In May 2012, Seth Oelbaum earned a poetry MFA from the University of Notre Dame. He’s CEO of the Tumblr literary corporation Bambi Muse. His publication credits include Radioactive Moat and Screaming Seahorse.
Watch a trailer for the chapbook made by Oelbaum:
An excerpt:
dragging our holey shop bags on sunny sidewalks,
teddy and i are crazy for cure that reams.
crackers, creams, combs — mommy steams up for price drops.
dragging our holey shop bags on sunny sidewalks,
we ask sunny, “sunny, why are you a cock?”
if you get, a comb you’ll get for unclean mien.

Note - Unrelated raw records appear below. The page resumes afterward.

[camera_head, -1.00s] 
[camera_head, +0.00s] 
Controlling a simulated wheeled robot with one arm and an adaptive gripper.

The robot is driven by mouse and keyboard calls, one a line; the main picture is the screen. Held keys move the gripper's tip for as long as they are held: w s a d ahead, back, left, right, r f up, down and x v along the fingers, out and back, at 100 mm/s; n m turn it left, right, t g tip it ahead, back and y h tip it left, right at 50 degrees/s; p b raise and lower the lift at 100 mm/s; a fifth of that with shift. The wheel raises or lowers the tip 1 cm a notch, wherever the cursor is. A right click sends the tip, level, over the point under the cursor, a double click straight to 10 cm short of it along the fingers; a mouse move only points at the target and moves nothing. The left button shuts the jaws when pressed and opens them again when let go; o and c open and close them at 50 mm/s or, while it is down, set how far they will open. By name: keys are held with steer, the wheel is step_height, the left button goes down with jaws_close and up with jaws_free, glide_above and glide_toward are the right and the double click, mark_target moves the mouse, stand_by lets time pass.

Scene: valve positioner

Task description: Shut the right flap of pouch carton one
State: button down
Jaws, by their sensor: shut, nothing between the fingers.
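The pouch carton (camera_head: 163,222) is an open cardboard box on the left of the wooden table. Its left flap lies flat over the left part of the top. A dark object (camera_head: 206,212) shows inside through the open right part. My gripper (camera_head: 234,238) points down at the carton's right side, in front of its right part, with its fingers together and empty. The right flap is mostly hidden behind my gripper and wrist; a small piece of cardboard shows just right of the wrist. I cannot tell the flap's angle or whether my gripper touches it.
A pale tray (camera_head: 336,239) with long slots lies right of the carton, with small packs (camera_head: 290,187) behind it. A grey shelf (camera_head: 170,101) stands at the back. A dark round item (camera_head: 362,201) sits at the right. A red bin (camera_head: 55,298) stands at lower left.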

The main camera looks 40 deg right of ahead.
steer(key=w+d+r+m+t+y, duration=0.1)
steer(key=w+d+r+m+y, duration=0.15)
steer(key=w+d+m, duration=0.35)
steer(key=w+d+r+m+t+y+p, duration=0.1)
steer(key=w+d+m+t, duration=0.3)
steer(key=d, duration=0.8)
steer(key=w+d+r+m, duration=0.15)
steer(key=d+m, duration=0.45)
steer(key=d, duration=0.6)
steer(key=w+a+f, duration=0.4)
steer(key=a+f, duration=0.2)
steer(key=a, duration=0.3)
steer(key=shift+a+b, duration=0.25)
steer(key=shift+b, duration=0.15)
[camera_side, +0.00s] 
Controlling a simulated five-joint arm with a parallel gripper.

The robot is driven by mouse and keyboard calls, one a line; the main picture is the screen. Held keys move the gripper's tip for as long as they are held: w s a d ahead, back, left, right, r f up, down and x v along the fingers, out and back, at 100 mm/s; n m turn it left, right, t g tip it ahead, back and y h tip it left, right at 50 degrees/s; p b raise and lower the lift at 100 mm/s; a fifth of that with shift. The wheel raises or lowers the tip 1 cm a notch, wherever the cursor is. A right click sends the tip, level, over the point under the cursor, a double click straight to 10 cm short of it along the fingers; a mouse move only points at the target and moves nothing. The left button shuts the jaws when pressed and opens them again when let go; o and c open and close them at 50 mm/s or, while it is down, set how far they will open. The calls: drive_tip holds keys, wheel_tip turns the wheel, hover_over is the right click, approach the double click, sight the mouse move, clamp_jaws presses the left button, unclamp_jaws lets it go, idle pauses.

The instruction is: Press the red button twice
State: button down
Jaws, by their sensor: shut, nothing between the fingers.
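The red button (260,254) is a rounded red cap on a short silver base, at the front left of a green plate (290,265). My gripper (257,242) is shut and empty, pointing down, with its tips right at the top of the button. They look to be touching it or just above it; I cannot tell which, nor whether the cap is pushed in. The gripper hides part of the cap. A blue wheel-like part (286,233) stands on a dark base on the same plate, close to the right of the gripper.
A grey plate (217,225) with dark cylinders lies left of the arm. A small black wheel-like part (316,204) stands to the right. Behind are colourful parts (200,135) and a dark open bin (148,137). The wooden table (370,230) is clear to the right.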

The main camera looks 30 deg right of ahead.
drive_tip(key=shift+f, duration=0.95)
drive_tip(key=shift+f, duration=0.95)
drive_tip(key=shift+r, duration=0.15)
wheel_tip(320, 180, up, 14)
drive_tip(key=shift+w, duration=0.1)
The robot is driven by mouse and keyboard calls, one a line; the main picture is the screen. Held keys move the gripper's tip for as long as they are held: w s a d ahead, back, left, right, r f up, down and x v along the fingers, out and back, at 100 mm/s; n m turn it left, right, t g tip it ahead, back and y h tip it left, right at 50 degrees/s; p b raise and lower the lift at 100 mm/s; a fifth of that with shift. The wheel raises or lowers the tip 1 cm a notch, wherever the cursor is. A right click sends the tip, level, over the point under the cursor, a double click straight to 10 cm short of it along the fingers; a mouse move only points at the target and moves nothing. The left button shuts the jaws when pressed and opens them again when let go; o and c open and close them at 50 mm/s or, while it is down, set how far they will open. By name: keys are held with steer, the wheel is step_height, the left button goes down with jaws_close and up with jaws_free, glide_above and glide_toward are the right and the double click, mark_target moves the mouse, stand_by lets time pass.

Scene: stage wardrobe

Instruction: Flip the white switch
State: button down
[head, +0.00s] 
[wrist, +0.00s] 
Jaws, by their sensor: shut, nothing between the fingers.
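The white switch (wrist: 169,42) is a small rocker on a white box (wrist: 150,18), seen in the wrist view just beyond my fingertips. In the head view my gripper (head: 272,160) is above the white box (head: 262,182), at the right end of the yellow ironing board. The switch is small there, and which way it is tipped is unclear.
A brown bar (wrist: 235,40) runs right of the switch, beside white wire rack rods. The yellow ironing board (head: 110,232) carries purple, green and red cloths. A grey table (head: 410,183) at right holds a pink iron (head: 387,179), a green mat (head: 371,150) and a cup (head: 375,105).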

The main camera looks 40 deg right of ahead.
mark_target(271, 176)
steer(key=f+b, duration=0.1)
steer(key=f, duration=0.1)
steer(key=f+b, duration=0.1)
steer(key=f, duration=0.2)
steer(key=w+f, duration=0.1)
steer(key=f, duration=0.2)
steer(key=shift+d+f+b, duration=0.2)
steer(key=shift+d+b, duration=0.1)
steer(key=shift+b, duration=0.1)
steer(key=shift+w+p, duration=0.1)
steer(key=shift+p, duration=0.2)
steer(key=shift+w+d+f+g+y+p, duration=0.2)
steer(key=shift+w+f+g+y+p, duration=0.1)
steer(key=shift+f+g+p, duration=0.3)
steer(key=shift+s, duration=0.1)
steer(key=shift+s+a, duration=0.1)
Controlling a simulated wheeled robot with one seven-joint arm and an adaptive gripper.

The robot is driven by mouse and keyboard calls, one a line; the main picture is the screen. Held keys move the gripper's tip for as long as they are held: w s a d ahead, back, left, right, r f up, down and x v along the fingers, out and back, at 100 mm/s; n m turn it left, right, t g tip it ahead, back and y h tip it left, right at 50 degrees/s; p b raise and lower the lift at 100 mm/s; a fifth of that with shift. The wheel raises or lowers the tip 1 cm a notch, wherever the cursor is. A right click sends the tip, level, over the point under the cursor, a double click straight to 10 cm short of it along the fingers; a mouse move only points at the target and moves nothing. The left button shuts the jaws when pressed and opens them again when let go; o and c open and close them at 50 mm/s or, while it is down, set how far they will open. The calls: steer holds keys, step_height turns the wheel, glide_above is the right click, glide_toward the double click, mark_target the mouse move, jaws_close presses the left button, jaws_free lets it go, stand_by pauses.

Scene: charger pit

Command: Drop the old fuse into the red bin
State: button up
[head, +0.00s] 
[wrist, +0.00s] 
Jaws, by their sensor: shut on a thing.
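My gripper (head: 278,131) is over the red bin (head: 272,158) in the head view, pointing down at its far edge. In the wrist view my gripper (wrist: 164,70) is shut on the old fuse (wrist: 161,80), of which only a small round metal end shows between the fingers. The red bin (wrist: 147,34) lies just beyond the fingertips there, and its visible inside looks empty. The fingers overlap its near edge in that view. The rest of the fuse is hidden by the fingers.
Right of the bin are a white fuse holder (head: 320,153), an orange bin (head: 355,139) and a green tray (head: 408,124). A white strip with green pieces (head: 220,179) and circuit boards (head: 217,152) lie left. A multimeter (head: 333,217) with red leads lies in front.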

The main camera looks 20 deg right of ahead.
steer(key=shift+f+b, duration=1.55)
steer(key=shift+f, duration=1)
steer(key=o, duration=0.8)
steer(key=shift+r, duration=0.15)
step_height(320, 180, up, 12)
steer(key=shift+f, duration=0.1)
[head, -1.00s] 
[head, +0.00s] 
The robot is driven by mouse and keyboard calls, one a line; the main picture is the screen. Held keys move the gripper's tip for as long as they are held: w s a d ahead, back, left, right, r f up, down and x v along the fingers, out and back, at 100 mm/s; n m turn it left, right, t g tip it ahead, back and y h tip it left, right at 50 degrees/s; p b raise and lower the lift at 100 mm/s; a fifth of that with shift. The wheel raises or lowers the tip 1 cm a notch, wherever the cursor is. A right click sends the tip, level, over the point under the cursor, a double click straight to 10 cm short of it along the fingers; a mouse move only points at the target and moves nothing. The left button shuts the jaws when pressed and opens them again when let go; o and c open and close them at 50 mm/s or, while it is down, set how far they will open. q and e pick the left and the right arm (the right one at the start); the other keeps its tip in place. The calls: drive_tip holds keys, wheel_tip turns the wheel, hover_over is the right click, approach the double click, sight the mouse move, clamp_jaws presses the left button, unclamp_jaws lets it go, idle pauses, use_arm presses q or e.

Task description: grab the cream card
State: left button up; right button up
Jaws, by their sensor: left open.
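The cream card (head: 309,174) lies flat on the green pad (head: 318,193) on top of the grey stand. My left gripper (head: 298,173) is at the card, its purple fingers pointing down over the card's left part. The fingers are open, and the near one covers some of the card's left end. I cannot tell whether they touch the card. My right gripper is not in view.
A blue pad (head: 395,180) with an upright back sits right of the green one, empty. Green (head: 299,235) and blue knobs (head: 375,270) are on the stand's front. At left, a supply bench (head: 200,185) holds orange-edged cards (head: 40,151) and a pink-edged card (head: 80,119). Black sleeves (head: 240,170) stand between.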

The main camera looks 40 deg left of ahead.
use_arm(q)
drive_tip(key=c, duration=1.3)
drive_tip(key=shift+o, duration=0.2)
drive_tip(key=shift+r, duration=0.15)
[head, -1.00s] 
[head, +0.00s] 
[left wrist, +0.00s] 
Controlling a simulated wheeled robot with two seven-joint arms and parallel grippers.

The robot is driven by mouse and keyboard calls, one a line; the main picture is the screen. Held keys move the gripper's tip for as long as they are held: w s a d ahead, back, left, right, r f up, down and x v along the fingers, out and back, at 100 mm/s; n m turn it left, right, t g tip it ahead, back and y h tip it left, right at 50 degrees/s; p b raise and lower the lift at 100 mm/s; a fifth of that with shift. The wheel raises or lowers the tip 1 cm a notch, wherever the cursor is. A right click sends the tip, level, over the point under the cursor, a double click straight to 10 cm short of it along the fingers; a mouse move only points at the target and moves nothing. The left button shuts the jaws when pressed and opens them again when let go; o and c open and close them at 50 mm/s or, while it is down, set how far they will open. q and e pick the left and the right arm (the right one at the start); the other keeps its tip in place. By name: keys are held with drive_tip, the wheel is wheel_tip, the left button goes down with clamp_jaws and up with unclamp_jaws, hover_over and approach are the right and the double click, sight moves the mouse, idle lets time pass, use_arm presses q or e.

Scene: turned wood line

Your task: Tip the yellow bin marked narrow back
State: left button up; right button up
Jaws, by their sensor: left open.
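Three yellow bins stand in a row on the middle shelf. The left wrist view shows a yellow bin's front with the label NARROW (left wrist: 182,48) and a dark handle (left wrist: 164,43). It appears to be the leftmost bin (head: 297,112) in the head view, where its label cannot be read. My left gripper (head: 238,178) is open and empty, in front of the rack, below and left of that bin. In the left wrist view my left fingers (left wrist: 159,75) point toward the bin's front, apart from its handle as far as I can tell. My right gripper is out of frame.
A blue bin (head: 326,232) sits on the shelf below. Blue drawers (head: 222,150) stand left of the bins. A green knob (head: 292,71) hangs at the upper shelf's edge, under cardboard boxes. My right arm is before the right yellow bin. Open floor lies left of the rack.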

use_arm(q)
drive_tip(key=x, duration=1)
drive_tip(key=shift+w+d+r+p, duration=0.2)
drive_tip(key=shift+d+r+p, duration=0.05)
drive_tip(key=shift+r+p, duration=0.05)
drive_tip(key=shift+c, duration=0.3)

dragging our holey shop bags on sunny sidewalks,
teddy and i are crazy for cure that reams.
25 pages
limited edition of 50
$5/purchase here
_______________________________
In TWINS Megan Milks enlists the Wakefield twins of Sweet Valley fame to participate in a choose-your-own-adventure, slippery and slidey and not quite like the books you read as an adolescent. Jessica or Elizabeth? How will the story end? Try each option on for size and see what happens; twinned blondes in blue eyes never seemed so spooky. Featuring guest appearances by the Baby Sitter’s Club, amongst others. Or as the author says: “An emphatically nonparodic exploration of compound female subjectivity and codependent dyadic relationships, constrained agency and unstable identity all via those all-american blonde bombshells with the sparkling blue-green eyes the Wakefield twins.”
Megan Milks is a writer living and teaching in Jacksonville, IL. Her fiction has been published in the volumes 30 Under 30: An Anthology of Innovative Fiction by Younger Writers; Wreckage of Reason: Experimental Prose by Women Writers; Fist of the Spider Woman; and Pocket Myths: The Odyssey; and can also be found in Artifice Magazine, The Wild, and PANK’s Queer Issue, among other journals. She co-edited Mildred Pierce Zine from 2005-2011 (RIP) and is currently co-editing one of seven issues of Birkensnake 6. This is her second chapbook.
excerpt:
So do it—duplicate me. Now. Move your leg when I move mine. Cross your legs when I cross mine. Stop. You’re not doing it right. You’re not—you never. Jessica. I’m warning you. Jessica. Jessica. Jessica. Jessica. Do I have to kill you. Jessica. Good. We are breaking down the wall between our bedrooms, Jessica. We are breaking down the wall between our bodies. Like O like H in your gut. Our gut. Ours. Are you all right. We can stand up straight. Because no matter what happens between us, I collapse. No matter what happens, you can’t escape me, can’t untangle. Because I felt you in my life before I ever collapse. Because we’ll always be connected in some strange and powerful collapse. Nothing can ever change that. Not for either of us.
45 pages
limited edition of 50
SOLD OUT
________________________________
Exteriors, interiors, film sets, sisters, cowboys, government, punching screens, voracious living death instincts, and everything of life or just propelled towards it with a ratty bow in its hair.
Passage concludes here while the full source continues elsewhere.